THE REQUEST. Identify every line in the records below that contains the word "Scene", and copy each of those lines.

## Start

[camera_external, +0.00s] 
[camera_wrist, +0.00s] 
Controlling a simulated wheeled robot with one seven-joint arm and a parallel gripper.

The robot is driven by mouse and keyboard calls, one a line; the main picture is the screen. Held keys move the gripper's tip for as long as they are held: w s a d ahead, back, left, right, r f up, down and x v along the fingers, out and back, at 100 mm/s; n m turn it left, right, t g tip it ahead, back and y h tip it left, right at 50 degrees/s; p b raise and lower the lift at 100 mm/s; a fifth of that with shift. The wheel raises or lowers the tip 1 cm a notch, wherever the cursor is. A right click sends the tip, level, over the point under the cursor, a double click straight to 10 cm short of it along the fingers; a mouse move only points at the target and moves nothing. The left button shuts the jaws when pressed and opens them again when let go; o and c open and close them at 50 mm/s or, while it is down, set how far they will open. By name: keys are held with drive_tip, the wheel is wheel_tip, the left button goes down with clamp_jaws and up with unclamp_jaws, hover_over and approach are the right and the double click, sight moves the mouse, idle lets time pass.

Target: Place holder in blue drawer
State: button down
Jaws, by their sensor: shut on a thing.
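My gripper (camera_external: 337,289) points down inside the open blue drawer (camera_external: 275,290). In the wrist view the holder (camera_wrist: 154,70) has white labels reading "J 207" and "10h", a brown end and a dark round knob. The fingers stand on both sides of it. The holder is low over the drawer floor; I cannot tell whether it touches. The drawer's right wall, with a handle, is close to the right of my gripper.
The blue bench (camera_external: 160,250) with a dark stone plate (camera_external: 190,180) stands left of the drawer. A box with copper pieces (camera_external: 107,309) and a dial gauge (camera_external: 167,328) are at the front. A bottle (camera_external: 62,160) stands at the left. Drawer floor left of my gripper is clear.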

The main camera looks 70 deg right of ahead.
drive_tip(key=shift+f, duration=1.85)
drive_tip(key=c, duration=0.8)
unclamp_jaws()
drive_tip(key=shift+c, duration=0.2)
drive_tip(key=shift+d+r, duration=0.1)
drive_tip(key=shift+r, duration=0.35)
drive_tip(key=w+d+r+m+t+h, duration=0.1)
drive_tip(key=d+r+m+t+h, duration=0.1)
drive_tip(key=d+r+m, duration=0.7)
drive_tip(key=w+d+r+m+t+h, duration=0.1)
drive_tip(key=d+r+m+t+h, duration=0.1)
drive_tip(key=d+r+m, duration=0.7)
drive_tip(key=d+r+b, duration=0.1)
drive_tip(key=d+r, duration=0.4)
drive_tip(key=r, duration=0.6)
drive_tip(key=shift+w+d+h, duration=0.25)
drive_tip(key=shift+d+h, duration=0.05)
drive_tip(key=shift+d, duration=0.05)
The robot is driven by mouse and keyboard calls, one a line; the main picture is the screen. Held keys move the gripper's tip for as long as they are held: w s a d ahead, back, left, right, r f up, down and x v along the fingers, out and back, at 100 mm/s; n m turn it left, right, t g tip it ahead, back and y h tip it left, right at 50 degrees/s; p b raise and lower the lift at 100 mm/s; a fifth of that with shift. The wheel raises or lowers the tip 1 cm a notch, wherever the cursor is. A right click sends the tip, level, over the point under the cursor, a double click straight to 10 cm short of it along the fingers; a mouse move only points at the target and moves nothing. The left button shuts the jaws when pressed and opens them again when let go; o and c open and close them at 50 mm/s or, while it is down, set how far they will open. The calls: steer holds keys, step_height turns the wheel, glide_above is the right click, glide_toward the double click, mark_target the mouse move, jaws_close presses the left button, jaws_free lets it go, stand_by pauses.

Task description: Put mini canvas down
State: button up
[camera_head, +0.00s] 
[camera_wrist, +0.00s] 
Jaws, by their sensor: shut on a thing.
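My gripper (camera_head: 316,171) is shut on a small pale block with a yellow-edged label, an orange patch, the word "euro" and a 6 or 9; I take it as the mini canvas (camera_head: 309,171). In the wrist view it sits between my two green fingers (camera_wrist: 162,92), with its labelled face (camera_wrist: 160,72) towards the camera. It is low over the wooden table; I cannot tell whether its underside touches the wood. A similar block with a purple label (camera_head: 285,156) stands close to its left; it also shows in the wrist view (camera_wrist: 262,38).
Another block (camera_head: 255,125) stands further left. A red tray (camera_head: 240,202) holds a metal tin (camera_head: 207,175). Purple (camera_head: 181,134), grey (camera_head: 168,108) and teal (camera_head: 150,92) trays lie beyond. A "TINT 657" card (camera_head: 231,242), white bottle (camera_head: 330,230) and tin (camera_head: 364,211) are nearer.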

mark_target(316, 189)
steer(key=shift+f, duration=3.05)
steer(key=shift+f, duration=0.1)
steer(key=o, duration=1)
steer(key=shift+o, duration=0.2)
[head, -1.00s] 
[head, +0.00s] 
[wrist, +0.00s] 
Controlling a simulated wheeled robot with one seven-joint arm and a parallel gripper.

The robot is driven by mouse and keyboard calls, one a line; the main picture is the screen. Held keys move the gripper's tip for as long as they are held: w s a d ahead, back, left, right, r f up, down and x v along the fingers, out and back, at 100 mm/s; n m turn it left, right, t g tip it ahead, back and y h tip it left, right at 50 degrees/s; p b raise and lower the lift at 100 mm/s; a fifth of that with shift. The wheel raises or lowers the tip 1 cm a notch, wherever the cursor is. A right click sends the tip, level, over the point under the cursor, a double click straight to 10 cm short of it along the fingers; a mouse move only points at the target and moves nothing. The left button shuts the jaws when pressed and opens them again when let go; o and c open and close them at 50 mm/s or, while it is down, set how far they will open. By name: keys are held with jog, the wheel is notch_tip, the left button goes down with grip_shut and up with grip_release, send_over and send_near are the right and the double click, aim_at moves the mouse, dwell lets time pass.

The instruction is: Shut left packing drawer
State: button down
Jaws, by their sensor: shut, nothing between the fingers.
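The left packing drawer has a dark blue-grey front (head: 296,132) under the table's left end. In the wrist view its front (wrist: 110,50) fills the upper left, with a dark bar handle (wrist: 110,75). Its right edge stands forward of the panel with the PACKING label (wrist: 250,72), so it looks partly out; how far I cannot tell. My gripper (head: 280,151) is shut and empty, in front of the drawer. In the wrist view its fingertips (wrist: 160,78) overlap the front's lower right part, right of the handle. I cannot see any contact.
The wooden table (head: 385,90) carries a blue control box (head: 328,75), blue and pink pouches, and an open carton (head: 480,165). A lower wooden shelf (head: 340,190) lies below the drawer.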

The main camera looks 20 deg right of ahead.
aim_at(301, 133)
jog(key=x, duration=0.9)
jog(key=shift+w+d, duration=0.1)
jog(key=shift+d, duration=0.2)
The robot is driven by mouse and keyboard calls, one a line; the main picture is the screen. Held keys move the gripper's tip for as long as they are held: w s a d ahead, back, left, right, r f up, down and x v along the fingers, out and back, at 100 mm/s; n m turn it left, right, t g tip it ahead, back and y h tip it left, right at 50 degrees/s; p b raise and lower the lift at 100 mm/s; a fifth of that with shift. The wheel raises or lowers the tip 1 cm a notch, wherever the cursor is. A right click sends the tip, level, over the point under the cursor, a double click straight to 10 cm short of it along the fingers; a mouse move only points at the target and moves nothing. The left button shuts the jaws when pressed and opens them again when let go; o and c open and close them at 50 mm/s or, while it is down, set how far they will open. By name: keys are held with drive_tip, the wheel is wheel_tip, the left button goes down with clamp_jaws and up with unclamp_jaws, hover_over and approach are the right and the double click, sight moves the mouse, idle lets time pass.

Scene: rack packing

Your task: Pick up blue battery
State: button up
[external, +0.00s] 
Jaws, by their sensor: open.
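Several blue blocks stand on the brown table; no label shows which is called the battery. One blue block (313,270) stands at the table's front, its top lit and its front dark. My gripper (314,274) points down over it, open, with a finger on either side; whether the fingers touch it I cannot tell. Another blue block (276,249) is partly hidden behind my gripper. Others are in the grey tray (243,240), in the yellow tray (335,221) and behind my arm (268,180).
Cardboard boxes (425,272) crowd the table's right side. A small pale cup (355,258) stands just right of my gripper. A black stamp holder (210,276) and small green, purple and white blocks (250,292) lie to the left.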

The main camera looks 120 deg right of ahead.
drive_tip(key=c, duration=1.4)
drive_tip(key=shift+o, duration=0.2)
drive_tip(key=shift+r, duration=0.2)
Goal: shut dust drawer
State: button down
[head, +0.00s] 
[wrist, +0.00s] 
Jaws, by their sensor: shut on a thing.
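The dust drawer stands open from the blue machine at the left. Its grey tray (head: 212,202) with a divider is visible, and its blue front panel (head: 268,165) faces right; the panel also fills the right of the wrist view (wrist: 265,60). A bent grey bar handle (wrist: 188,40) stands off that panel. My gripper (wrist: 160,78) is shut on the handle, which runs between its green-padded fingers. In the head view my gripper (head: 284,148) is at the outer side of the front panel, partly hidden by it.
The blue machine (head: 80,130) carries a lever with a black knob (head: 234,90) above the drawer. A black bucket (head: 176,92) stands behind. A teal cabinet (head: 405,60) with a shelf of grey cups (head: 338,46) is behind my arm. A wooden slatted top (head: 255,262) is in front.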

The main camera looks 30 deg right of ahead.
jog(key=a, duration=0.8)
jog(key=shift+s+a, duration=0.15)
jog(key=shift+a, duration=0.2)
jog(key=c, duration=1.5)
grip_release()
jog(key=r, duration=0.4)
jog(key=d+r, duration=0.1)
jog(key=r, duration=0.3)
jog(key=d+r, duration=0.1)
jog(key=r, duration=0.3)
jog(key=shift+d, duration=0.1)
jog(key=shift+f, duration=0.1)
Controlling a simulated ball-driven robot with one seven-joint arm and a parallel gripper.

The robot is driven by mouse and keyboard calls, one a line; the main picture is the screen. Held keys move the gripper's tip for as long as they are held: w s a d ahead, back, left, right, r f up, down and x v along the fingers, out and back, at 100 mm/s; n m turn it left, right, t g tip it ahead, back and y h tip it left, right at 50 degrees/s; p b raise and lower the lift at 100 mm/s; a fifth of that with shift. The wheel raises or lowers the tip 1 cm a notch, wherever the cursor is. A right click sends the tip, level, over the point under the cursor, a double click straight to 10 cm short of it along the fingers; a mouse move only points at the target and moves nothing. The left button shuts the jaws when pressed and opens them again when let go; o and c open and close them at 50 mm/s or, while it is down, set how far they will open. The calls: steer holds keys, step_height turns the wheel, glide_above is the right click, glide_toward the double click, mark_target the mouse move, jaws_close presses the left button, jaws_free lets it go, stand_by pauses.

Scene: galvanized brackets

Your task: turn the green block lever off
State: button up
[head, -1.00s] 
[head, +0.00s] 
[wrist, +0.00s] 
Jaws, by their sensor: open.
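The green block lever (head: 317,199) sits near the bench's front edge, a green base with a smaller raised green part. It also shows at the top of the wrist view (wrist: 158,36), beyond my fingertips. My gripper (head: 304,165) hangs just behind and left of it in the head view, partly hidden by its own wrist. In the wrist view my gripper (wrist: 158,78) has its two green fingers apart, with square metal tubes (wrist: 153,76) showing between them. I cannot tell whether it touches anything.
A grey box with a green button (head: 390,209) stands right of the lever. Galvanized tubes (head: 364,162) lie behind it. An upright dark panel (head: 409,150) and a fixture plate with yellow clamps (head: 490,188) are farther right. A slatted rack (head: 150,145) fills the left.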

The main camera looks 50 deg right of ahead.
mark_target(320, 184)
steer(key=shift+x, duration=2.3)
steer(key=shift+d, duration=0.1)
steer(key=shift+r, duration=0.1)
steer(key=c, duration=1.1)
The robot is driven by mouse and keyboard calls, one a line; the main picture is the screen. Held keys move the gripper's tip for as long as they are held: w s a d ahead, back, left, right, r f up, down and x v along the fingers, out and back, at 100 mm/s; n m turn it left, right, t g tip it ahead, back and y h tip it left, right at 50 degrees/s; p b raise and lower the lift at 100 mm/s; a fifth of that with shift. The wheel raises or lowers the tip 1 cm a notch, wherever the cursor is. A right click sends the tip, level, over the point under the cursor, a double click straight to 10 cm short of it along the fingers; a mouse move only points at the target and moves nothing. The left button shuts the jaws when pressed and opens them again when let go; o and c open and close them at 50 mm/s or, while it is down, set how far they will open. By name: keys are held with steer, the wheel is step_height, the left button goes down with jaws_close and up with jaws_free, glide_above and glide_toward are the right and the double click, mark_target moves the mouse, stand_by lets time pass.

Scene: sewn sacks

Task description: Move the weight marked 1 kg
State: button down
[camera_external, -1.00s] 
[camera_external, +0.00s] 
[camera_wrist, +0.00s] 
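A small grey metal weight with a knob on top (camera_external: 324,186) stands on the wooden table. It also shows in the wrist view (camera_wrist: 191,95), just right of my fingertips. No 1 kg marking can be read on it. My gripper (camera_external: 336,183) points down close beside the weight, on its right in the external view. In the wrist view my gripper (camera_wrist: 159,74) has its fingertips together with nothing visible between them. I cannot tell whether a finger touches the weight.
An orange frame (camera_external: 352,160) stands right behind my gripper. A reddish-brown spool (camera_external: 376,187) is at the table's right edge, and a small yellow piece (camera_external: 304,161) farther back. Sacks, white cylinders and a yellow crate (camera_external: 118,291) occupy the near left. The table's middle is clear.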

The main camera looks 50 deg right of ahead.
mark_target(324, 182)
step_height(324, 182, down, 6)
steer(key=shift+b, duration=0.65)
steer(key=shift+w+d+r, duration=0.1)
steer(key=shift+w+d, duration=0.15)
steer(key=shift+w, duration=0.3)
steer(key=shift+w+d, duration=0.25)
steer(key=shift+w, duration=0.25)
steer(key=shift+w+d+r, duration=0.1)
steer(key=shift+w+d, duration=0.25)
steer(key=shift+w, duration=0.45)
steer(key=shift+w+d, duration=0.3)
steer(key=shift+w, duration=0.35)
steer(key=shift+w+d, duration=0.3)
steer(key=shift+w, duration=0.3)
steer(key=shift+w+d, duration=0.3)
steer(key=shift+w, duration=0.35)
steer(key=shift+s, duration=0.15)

## End

WRITTEN RESPONSE.
Scene: rack packing
Scene: galvanized brackets
Scene: sewn sacks

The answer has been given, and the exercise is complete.